SUPPLIED MATERIAL →
********

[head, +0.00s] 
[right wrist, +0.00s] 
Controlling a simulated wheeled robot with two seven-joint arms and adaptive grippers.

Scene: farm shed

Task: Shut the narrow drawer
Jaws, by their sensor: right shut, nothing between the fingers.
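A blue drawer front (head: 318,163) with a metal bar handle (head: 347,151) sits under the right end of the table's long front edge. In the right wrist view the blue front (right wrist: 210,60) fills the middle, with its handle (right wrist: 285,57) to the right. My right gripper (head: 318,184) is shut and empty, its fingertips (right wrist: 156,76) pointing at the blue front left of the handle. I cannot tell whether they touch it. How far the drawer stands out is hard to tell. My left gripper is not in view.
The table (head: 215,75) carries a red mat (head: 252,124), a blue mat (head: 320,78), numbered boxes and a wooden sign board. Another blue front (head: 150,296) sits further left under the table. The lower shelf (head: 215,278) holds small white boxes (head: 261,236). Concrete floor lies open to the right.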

********

STATED TASK →
Print, unaltered, every line from the beginning of the material down to the line with "Task: Shut the narrow drawer".

EXERCISE SOLUTION →
[head, +0.00s] 
[right wrist, +0.00s] 
Controlling a simulated wheeled robot with two seven-joint arms and adaptive grippers.

Scene: farm shed

Task: Shut the narrow drawer

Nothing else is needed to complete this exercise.